This case involves the custody of the two minor children of the petitioner and the respondent, formerly husband and wife. The case is before us on the respondent's appeal from a decree of the family court granting the petitioner's petition for a writ of habeas corpus and denying and dismissing the respondent's motion for the custody of the children.
The petitioner, who is an officer in the naval forces of this country, was stationed in Puerto Rico where he lived with his wife and two children. Sometime in 1958 respondent left Puerto Rico with the children and returned to this country.
In February 1959 petitioner was granted a decree of divorce in Puerto Rico on the ground of abandonment. The respondent, who was represented by counsel in that proceeding, does not challenge the validity of the divorce decree. By agreement of the parties the custody of the children was awarded to respondent by the terms of the divorce decree. At the time the children were in this country.
On April 30, 1959 respondent married Julio D. Martins and on May 2, 1959 petitioner married Julia Abigail Martin. After some correspondence relating to the care and custody of the children, the parties met in New York city on May 5, 1959 where respondent voluntarily turned over the physical custody of the children or petitioner, with the understanding that they would remain with him for nine months of the year and with respondent during the three summer months.
In August 1960 respondent went to Puerto Rico to visit the children, where she remained over a week. While there respondent and her counsel and petitioner and his counsel signed a stipulation modifying the Puerto Rican decree by giving the legal custody of the children to petitioner, subject to respondent's right to have them with her for six weeks during the summer and to visit them not more than twice during the rest of the year in the presence of petitioner, except in case of any emergency. The stipulation was signed in August 1960, but it is dated October 3, 1960, thus indicating that it was entered in the Puerto Rican court on the latter date. It was incorporated into and made a part of the original divorce decree.
The children remained in Puerto Rico with their father and his present wife from May 1959 until October 1, 1960, when they moved to Norfolk, Virginia, where petitioner was assigned to duty. The children spent a six-week visit with their mother in Newport during the summer of 1961.

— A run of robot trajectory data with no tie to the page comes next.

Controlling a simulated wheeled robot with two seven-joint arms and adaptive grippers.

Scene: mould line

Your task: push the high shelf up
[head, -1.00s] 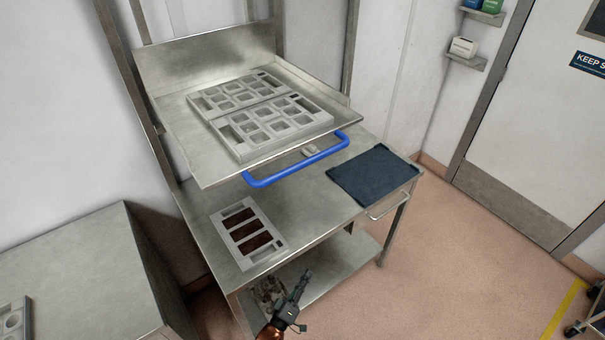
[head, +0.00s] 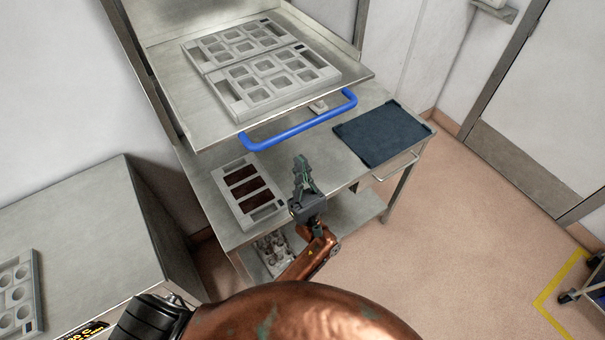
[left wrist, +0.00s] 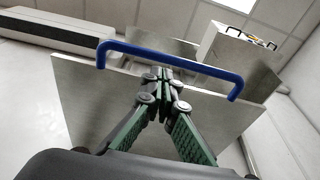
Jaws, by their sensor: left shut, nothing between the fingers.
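The high shelf (head: 178,88) is a steel tray-like shelf with a tall back plate, held above the workbench. A blue bar handle (head: 300,128) runs along its front edge. My left gripper (head: 302,162) is shut and empty, pointing up, in front of the bench and below the handle in the picture. In the left wrist view the shut fingertips (left wrist: 165,74) appear in front of the shelf's underside (left wrist: 85,100), with the blue handle (left wrist: 190,66) crossing just beyond them. I cannot tell whether they touch. My right gripper is not in view.
Two grey moulds (head: 270,82) lie on the shelf. On the bench below are a mould with dark filling (head: 246,190) and a dark blue mat (head: 382,132). A lower shelf (head: 350,212) holds another mould. A steel cabinet (head: 90,215) stands at left. The floor at right is mostly clear.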

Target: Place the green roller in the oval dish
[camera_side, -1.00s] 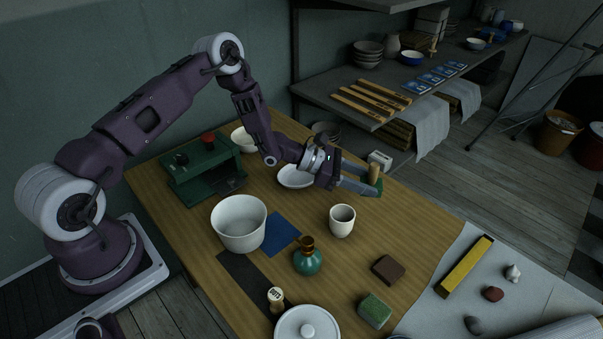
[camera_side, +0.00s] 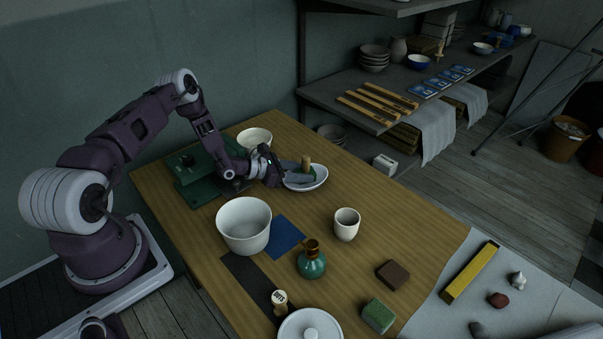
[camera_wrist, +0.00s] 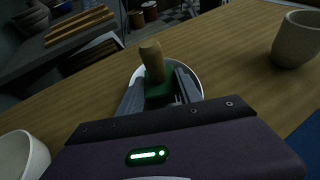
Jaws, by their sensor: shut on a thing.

In July 1962 respondent wrote to petitioner to arrange for the children's summer visit. In reply petitioner indicated that the provision for the six-week visit with respondent was not for the best interest of the children and he asked respondent to consider letting his present wife adopt them, stating that this was the only permanent solution and that he had reached the point where he had no choice in what he must do.

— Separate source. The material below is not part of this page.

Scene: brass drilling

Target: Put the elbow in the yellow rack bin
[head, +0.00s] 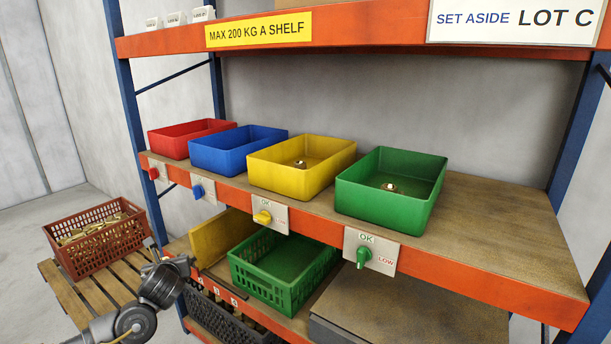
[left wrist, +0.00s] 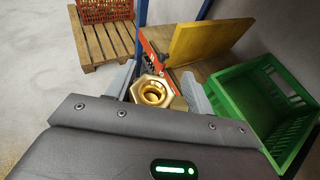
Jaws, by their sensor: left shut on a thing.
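The yellow rack bin (head: 272,178) stands on the shelf between the blue and green bins, with a small brass piece (head: 300,164) on its floor. My left gripper (left wrist: 158,92) is shut on a brass fitting (left wrist: 152,91) with a hexagonal end and a round bore facing the left wrist camera. Its full shape is hidden, so I cannot confirm the elbow's bend. In the head view my left arm is low at the left, beside the rack and below the bin shelf. The fitting cannot be made out there. My right gripper is out of view.
Red (head: 170,145), blue (head: 218,160) and green (head: 385,207) bins share the shelf; the green one holds a brass piece. A green crate (head: 262,284) and a yellow panel (head: 218,240) sit below. A brown crate (head: 88,252) of brass parts stands on a pallet.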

As a result of this correspondence respondent engaged counsel in Norfolk and brought a bill of complaint in the court of law and chancery in that city praying in *287 substance that petitioner be ordered to comply with the Puerto Rican stipulation. There was no hearing on that bill, but after consideration in chambers an order was entered giving respondent temporary custody of the children from July 16, 1962 to August 27, 1962 and ordering her to return the children to petitioner upon the expiration of that period. The instant action arose following respondent's refusal to return the children to petitioner at the end of such time.
Under her reasons of appeal respondent contends in substance that the decree of the family court is against the law and the evidence and the weight thereof. No ultimate findings of fact are incorporated in the decree. It merely grants petitioner's petition, denies respondent's motion, and "reaffirms" the Puerto Rican stipulation. In the circumstance we are unable to determine from the decree whether it is warranted on the facts established by the evidence.
Under G.L. 1956, § 14-1-52, as amended, of the family court act an appeal of this nature must follow the appellate procedure for causes in equity. On such appeals, we review the decree appealed from, not the decision of the trial justice. In the interest of orderly procedure the ultimate findings of fact on which the decree is based should be incorporated therein. See Lannon v. Lannon, 86 R.I. 451, 453. See also McKittrick v. Bates, 47 R.I. 240, 241. In the absence of such findings we must examine the decision of the family court to determine whether the findings on which it is based are supported by the evidence and whether the decree is warranted by the facts established and the applicable law.
The family court found in substance that at the time of the entry of the stipulation in October 1960 both parents were fit and proper persons to have custody of the children; that respondent had voluntarily given both the physical and legal custody to petitioner; that the Puerto Rican decree which incorporated the stipulation was a valid decree; and that respondent had reaffirmed the provisions of the stipulation when she filed the bill of complaint in Norfolk.
In discussing the applicable law the family court stated that in arriving at its decision it had in mind the rule set forth in Kelley v. Kelley, 77 R.I. 229, and Budlong v. Budlong, 51 R.I. 113, that in custody cases the welfare of the children is the chief and decisive consideration. But it held that in the case at bar it "must give full faith and credit" to the stipulation entered in the Puerto Rican court unless there was a substantial change of circumstances since the entry thereof. After further reviewing the evidence it found that there was no such change of circumstances and that "the welfare of the children would not be in any way better" by modifying such stipulation.
The real issue raised by this appeal is whether the family court erred in ruling that, in the absence of proof of a substantial change of circumstances since the entry of the stipulation in the Puerto Rican court on October 3, 1960, it was bound by the agreement of the parties as evidenced by the provisions of such stipulation with respect to the custody of the children.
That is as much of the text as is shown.